-------- Material provided --------

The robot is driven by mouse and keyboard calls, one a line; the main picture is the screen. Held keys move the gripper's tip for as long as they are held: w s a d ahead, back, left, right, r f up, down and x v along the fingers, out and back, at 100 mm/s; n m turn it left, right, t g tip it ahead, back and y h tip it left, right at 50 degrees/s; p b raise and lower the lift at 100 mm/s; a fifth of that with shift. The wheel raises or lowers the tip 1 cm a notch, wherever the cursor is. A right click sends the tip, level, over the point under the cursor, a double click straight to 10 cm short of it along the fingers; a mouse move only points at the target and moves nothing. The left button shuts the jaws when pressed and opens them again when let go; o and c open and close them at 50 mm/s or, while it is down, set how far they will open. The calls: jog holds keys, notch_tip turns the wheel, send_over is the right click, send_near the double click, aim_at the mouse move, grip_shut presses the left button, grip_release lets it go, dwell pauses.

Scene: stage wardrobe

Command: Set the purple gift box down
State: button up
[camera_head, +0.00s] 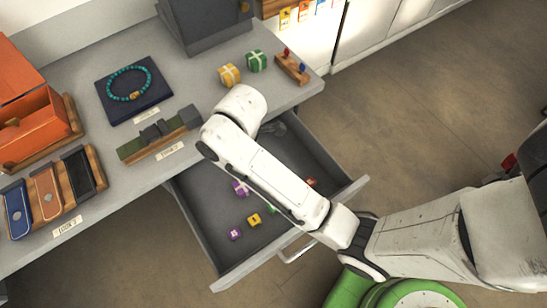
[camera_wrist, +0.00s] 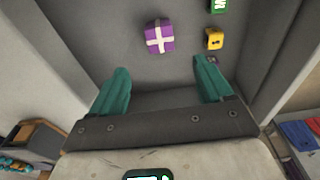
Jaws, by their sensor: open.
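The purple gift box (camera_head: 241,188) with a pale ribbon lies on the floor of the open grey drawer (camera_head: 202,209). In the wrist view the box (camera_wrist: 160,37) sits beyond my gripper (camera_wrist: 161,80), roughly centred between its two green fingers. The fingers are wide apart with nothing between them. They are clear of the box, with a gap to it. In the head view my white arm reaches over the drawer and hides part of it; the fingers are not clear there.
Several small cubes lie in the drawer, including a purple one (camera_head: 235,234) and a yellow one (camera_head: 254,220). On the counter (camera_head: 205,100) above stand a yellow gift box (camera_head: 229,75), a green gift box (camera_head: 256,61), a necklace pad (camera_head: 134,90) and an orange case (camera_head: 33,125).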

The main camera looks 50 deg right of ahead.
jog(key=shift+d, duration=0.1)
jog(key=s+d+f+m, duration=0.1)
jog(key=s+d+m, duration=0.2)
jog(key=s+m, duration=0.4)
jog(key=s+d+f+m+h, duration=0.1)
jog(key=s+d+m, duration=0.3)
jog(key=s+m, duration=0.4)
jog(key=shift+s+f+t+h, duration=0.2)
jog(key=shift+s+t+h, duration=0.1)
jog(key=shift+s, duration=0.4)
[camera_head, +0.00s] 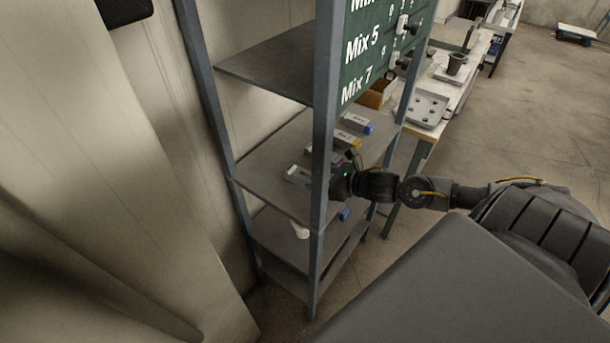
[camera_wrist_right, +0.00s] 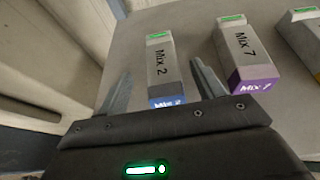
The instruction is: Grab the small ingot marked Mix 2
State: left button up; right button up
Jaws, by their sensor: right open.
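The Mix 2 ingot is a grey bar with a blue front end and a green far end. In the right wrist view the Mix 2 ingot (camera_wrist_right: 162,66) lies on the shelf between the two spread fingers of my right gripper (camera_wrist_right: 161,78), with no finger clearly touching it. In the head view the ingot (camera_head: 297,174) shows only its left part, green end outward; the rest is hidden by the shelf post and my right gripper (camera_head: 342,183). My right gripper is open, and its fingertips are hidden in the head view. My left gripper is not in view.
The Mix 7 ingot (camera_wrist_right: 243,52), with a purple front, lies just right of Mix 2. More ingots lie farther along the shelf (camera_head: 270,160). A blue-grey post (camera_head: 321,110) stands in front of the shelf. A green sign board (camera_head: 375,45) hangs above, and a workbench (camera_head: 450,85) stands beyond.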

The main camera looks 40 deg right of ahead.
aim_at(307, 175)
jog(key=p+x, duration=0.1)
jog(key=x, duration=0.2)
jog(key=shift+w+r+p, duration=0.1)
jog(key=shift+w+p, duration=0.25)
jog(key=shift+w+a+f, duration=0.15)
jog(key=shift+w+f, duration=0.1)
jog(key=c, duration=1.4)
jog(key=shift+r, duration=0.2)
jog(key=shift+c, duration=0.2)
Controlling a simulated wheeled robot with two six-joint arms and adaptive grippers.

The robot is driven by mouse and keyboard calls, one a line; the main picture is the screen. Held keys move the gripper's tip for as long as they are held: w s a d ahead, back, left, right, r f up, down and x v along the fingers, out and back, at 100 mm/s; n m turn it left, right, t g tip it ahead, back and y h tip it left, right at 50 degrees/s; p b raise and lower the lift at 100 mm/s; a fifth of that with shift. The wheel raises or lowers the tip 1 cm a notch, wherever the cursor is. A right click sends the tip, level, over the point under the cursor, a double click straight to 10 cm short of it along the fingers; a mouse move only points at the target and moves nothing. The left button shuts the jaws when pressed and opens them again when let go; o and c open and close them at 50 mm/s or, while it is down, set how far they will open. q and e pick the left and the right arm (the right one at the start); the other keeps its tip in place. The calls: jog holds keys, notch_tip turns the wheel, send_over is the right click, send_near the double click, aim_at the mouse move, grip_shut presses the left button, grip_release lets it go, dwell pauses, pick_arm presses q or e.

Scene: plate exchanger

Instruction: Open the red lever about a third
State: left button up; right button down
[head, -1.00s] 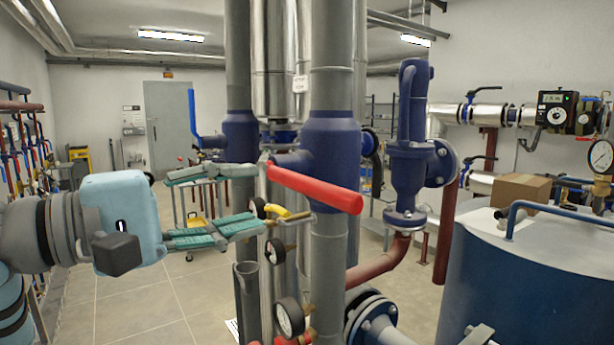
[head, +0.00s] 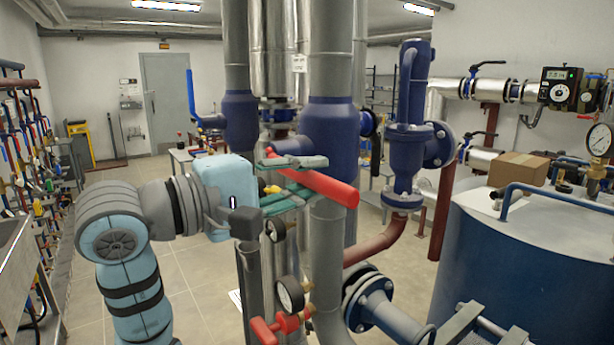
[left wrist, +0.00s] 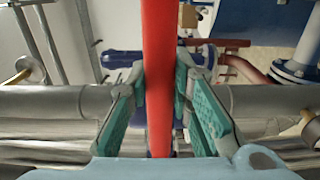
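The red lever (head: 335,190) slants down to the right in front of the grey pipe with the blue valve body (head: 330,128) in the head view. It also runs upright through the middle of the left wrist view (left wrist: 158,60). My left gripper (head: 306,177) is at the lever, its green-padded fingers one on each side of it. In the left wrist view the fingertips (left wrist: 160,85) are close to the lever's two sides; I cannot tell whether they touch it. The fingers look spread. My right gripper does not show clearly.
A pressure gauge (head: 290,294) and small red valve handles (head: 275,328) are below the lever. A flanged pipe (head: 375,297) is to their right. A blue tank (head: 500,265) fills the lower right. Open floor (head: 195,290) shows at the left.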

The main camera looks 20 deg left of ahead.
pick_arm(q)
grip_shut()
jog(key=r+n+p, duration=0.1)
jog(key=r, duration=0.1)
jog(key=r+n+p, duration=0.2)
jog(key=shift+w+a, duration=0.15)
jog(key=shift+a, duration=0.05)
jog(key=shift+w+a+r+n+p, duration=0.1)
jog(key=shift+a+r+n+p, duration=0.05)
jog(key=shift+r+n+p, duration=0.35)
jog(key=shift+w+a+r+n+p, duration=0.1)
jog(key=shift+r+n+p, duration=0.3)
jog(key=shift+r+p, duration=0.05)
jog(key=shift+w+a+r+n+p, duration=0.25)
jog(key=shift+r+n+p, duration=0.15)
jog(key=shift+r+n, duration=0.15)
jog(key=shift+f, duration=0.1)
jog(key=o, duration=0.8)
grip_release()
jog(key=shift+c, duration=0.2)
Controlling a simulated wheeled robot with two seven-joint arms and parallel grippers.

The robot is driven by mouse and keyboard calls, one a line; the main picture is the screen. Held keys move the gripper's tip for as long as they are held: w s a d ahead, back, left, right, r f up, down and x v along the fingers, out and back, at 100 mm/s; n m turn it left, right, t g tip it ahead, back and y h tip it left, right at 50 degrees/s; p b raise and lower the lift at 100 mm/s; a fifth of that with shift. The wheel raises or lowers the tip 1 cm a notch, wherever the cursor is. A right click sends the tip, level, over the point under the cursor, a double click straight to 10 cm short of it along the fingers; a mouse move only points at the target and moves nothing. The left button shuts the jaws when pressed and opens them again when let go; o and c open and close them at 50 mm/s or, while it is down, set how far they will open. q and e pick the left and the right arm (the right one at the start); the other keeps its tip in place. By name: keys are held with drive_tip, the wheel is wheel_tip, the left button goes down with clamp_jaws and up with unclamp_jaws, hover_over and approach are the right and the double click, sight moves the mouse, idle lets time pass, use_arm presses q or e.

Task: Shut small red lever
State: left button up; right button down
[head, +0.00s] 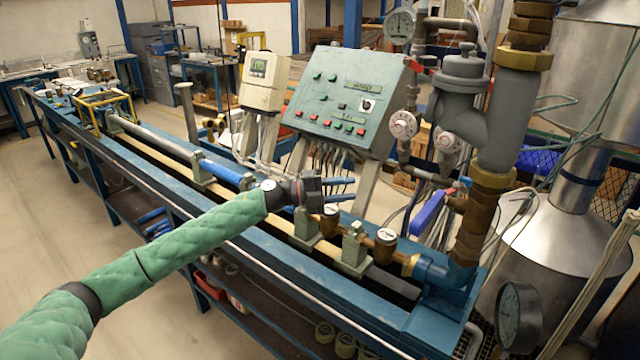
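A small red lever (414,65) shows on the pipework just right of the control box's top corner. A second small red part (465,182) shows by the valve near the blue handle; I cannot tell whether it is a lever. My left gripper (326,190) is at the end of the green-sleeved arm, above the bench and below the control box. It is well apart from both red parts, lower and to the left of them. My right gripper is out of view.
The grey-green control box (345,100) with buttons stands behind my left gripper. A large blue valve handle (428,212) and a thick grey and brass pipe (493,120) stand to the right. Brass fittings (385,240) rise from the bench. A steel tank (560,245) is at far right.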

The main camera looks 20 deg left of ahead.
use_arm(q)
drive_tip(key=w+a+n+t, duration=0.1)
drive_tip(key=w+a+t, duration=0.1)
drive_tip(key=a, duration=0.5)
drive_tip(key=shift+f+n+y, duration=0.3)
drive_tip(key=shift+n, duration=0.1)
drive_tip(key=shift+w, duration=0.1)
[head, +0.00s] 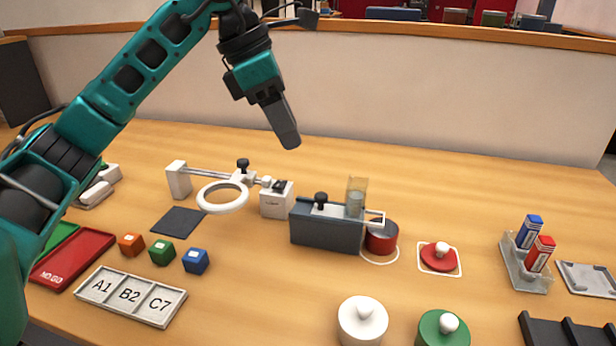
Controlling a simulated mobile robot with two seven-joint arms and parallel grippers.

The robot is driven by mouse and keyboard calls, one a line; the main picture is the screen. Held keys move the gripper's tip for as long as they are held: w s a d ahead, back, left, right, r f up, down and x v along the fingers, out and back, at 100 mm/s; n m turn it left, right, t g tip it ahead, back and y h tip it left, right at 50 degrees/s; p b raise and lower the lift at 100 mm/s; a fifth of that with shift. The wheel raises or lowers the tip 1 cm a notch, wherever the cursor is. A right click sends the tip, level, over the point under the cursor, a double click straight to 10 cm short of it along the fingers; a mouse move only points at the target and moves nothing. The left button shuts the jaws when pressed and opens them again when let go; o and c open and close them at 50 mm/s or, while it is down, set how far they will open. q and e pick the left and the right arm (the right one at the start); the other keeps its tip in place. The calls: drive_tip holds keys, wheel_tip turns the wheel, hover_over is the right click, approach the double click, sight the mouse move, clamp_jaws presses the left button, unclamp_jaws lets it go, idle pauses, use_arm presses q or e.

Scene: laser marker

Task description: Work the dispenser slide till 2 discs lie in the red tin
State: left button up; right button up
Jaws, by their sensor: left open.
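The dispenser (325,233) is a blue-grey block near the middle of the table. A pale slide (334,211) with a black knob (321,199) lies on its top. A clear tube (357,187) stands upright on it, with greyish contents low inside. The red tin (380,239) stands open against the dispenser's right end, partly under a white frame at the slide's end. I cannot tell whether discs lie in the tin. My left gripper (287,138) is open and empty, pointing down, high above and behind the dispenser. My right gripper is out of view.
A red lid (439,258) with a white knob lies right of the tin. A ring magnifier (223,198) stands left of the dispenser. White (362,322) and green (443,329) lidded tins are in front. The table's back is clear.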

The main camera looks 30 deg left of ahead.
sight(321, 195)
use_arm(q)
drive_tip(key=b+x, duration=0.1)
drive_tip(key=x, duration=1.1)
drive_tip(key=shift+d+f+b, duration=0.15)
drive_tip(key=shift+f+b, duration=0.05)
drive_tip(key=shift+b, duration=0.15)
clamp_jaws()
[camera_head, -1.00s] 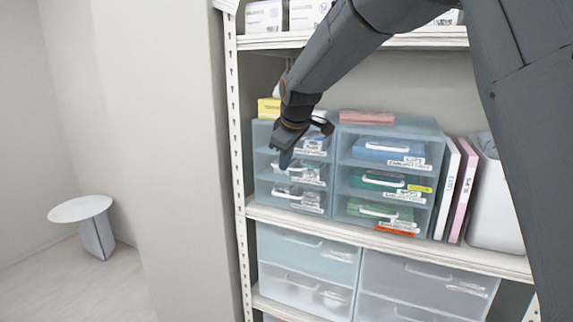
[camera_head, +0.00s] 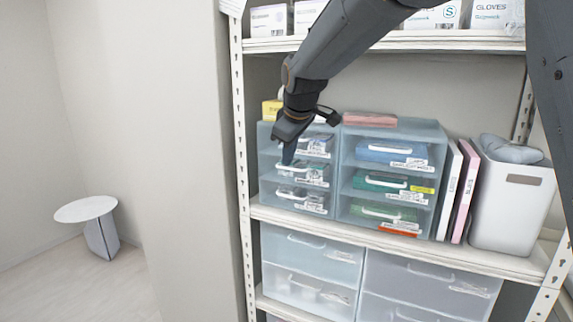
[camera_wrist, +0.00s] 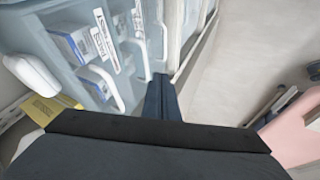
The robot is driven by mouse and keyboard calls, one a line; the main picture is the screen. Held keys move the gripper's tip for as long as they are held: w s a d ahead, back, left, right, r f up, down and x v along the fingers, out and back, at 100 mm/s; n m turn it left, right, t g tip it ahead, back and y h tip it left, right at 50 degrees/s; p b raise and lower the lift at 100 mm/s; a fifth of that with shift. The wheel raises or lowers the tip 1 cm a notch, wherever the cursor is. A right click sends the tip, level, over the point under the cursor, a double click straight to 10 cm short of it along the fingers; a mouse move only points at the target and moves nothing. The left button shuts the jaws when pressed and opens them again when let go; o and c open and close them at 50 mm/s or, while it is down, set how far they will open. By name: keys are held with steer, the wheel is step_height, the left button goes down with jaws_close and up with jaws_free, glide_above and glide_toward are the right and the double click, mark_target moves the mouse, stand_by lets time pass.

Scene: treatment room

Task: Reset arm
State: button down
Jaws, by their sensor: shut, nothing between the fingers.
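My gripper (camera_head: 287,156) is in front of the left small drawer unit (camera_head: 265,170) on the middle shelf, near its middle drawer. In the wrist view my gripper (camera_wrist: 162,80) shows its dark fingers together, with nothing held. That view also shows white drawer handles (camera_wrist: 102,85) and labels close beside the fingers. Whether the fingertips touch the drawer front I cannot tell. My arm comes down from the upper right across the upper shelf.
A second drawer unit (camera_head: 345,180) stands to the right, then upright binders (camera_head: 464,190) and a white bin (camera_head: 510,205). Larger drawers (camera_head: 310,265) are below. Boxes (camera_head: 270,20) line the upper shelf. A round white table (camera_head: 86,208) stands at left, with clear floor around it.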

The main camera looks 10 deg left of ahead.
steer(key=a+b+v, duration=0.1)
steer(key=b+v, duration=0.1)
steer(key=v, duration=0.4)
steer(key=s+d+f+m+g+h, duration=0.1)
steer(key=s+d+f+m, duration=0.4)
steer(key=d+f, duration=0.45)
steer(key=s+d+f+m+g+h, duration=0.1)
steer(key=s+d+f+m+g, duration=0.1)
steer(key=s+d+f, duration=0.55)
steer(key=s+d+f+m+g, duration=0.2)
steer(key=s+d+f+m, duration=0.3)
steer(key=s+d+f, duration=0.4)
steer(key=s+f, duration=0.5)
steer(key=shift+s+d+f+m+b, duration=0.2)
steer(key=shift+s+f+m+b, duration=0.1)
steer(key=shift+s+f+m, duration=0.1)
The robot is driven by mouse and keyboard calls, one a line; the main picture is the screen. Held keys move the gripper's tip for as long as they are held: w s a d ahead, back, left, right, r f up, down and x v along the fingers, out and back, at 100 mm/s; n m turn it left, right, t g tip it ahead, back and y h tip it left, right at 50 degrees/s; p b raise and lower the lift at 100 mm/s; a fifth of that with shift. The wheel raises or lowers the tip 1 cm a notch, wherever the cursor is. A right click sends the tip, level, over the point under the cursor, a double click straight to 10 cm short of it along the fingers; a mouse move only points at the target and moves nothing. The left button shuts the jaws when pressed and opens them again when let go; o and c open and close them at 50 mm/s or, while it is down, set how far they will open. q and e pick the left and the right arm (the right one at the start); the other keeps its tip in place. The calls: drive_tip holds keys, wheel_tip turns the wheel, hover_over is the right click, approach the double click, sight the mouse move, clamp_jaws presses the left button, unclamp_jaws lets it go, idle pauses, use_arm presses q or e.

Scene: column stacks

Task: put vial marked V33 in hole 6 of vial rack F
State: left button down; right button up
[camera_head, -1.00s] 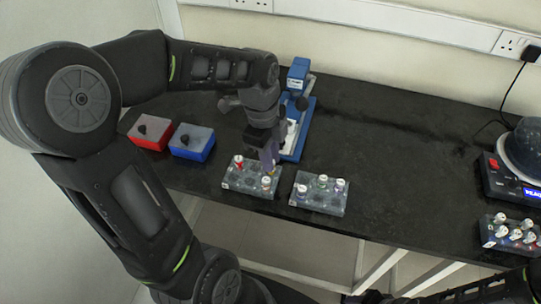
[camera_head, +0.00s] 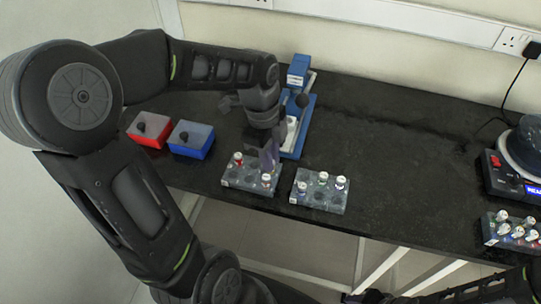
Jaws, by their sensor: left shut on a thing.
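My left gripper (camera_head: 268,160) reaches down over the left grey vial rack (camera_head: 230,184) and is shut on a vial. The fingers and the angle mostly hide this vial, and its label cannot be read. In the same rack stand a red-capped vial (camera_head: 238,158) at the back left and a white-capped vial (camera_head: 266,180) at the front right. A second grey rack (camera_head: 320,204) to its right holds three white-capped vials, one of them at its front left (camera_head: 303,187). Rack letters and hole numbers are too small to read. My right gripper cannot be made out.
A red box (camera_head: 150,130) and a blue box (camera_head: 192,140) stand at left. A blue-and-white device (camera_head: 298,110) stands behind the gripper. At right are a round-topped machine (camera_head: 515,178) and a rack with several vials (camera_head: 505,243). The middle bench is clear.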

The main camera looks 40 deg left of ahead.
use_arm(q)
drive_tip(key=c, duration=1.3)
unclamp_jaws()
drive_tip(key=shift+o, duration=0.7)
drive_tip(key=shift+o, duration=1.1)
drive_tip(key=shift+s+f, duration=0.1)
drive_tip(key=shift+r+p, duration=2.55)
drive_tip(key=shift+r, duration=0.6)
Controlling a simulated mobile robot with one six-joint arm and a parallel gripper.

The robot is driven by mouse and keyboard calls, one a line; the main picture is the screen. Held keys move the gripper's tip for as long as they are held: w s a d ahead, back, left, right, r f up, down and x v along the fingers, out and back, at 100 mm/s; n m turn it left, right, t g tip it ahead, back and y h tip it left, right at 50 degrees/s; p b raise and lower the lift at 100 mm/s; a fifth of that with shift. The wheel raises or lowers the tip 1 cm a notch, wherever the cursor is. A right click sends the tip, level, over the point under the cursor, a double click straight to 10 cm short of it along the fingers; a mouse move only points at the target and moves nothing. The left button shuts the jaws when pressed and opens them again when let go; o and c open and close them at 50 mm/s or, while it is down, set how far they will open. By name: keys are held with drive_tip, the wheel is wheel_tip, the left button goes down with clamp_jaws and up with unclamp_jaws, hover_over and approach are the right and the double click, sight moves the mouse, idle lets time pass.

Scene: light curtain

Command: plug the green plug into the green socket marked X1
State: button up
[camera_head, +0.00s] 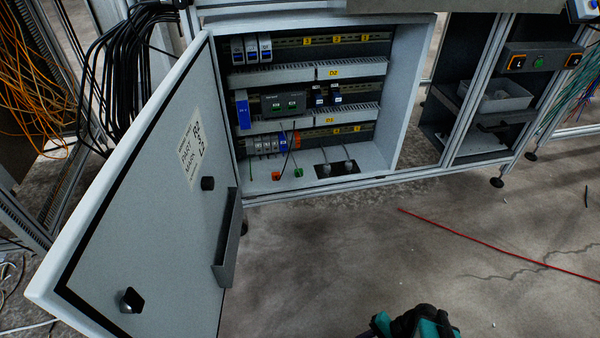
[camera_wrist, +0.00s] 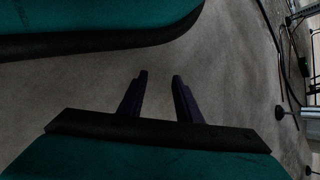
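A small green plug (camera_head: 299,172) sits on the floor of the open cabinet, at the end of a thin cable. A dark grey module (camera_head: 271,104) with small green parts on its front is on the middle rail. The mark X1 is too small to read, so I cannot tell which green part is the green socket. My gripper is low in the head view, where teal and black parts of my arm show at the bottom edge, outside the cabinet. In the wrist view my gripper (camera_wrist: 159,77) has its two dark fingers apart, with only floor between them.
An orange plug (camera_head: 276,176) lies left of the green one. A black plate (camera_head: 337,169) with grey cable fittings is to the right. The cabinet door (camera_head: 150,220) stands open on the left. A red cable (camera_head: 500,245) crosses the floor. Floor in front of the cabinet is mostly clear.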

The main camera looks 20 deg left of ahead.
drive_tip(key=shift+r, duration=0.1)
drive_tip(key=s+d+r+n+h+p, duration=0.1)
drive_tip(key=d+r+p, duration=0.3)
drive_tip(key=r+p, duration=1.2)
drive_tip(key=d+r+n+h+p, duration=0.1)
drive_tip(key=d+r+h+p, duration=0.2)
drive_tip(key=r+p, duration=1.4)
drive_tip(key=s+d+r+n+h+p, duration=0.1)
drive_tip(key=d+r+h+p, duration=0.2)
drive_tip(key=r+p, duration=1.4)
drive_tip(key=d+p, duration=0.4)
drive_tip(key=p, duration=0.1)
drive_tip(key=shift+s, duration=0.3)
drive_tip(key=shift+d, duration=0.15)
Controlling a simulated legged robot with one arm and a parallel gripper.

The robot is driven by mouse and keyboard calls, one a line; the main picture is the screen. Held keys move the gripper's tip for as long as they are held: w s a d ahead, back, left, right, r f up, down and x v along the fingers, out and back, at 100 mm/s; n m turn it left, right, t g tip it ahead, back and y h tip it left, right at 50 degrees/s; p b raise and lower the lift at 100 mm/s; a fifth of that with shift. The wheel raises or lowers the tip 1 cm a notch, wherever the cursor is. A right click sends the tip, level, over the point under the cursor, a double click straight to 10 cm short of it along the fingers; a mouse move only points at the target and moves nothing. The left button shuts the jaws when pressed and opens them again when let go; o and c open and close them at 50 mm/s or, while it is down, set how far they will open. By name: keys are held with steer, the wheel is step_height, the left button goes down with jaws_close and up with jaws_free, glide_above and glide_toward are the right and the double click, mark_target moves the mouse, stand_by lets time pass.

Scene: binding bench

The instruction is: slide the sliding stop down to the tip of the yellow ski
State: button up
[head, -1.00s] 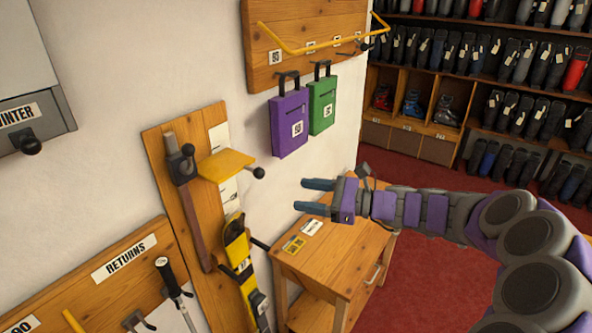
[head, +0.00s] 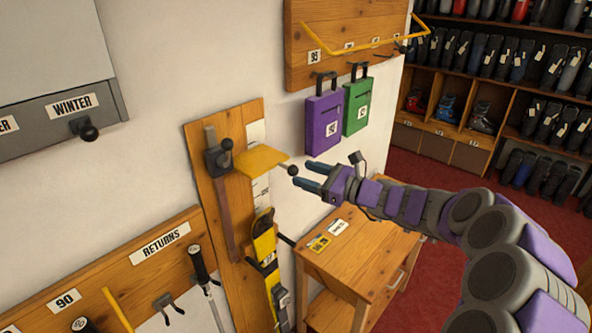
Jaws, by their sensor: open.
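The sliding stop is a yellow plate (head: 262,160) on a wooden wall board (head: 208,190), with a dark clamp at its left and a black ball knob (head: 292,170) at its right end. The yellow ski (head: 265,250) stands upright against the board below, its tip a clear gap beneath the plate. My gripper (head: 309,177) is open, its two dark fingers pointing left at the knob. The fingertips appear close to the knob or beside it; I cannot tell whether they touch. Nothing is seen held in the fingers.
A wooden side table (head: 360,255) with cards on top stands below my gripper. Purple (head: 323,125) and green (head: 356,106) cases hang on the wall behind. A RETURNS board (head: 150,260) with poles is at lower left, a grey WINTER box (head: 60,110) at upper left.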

--------

*Exercise*
Copy each line of the listing that contains the string "Controlling".

*Full answer*
Controlling a simulated wheeled robot with two six-joint arms and adaptive grippers.
Controlling a simulated wheeled robot with two seven-joint arms and parallel grippers.
Controlling a simulated mobile robot with two seven-joint arms and parallel grippers.
Controlling a simulated mobile robot with one six-joint arm and a parallel gripper.
Controlling a simulated legged robot with one arm and a parallel gripper.

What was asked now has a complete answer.